The owners primary invested shares in the company is what is known as the share capital of that company. The Companies Act defines ‘share’ as share in the capital of the company and according to sec. 6(b) every subscriber of the memorandum mist take at least one share. The summation is the product called share capital. In short, the fund raised by issue of shares is share capital.

It is entirely the business consideration that fixes the share capital of a company. But capital once raised must be maintained by the company and can not be returned to the shareholder. The articles of association should expressly state the share capital, types and distribution, consolidation, and include provisions of further issue, capitalization etc., without which a company cannot take steps on its own. In absence, the company must first go for alteration of the articles.
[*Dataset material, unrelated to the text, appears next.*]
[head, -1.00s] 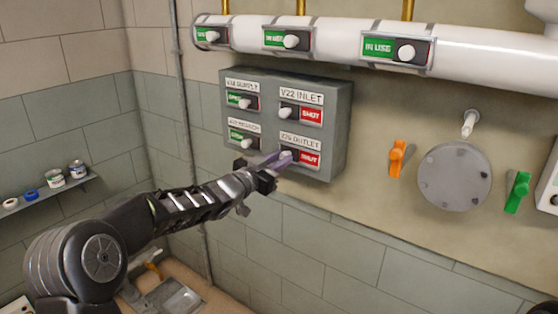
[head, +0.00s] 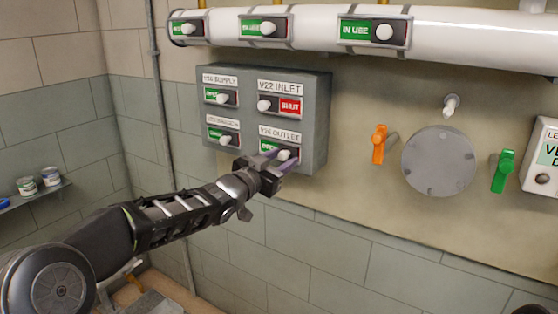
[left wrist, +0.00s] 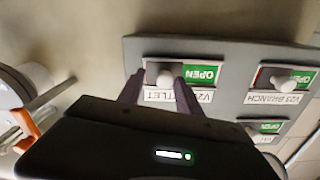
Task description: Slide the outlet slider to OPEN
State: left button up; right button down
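The outlet slider's white knob (head: 284,154) is at the right end of its slot on the grey valve panel (head: 319,120), under a label reading OUTLET. Green shows to the left of the knob and no red shows. In the left wrist view, which is upside down, the knob (left wrist: 166,78) sits beside a green OPEN field (left wrist: 203,75). My left gripper (head: 279,160) is at this slider, its two purple fingers on either side of the knob. The fingers (left wrist: 159,88) look apart, with a gap beside the knob. My right gripper is not in view.
The INLET slider (head: 265,105) shows red SHUT. The SUPPLY slider (head: 222,98) and BRANCH slider (head: 226,139) show green. A white pipe (head: 460,40) with IN USE sliders runs above. Orange (head: 378,144) and green (head: 502,171) handles flank a round grey plate (head: 438,161).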

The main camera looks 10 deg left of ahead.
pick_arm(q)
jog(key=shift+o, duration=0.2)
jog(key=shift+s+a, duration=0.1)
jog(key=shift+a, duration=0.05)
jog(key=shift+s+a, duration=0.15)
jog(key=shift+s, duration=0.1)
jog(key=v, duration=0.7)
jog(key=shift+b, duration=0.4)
Classification of Share capital: The Share capital of a company may be classified under the following ways:

  1. Authorized, registered or nominal capital-Any amount with which the company is proposed to be registered and which is set out in the Memorandum of Association, is known as registered or nominal capital of the company. Again, it is also named as the authorized capital since, the company is authorized to raise only that amount mentioned in the Memorandum by issue of shares.
  2. Issued capital-The issued capital is that part of the company’s nominal capital that is offered to the public for subscription. However, it is not compulsory for a company to issue its whole nominal amount at a time; rather it may offer only a part of it and the remaining portion may be kept for future requirements.
  3. Subscribed capital-When public take up or subscribe any part of the company’s issued capital, this part may be called as subscribed capital. In case of a company having good reputation, the whole of the issued capital may be subscribed; but in other cases, the subscribed capital may be less than the issued capital.
  4. Called-up capital-Ordinarily, the companies do not call the full amount of shares at a time, it calls only that amount which is required for its business purpose. So, if any part of the issued capital is actually called up by the company, it is termed as the “called-up capital”.
  5. Paid-up capital-Sometimes, it may happen that the company has called-up capital, but the shareholders fail to pay this up. So, when the shareholders actually pay any amount, that part is only said to be the ‘paid-up capital’.
  6. Reserve capital-Section 74 provides that a limited company may, by special resolution, determine any portion of its share capital which has not been already called up, shall not be capable of being called up, except in the event or for the purpose of the company being wound up; and thereupon that portion of its share capital shall not be capable of being called up except in the event, and for the purposes aforesaid; and such portion shall be called reserved share capital.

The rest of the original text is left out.